Taxing “the rich” means fundamentally changing NH’s tax code

If a politician says she wants to raise taxes only on big businesses or millionaires and billionaires, that can mean one of only three things.

1: She doesn’t understand the state’s tax system at all.

2: She wants to replace New Hampshire’s flat taxes with a new, progressive tax system.

3: She wants to keep New Hampshire’s flat taxes but raise the thresholds so that only big corporations and millionaires pay any taxes.

We can probably rule out option three. Progressives who lament the recent tax cuts say the cuts reduced state revenue. They didn’t. State revenue has boomed since 2015, and the last fiscal year brought in record revenue.
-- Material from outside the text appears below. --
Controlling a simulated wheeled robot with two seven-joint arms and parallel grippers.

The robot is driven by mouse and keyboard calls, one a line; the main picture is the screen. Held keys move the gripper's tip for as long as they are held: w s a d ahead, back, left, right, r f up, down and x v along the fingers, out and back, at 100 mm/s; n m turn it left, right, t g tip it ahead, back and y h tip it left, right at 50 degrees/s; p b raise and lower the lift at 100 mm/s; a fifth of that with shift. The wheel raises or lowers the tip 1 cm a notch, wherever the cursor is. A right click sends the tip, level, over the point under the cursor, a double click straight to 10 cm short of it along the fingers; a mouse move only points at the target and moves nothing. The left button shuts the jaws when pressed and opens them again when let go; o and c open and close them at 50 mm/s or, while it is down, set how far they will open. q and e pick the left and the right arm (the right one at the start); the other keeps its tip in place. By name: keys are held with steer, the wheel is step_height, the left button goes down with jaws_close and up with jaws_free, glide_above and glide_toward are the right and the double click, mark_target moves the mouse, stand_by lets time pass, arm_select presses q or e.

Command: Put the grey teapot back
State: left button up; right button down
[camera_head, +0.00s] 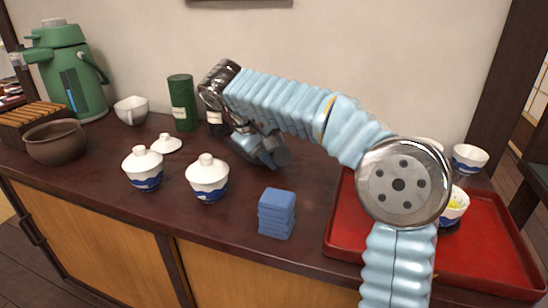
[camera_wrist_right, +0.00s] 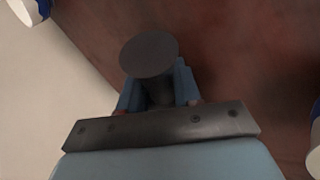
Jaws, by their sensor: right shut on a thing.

But eliminating all taxes for the vast majority of business taxpayers and I&D Tax payers certainly would cause a drop in revenues.

Option one is always a possibility.

Option three, however, is where reporters and voters should focus. If a candidate for state office says she wants to raise taxes only on the wealthy or large businesses, the obvious question is: how?

New Hampshire’s constitution prohibits taxing people at different rates. Anyone who proposes to raise revenue by taxing only the rich or big businesses must admit one of two possibilities:

1: They want to raise taxes on all businesses or all qualifying investors;

2: They want to amend the constitution and create an entirely new progressive tax system with higher rates for higher-income individuals and larger businesses.

Those are the only options, assuming the goal is to raise more revenue.

Reporters and voters really should call candidates and high-profile activists out on this. If they did, it could end, or at least reduce, a lot of the deliberately misleading tax talk that comes up every election season.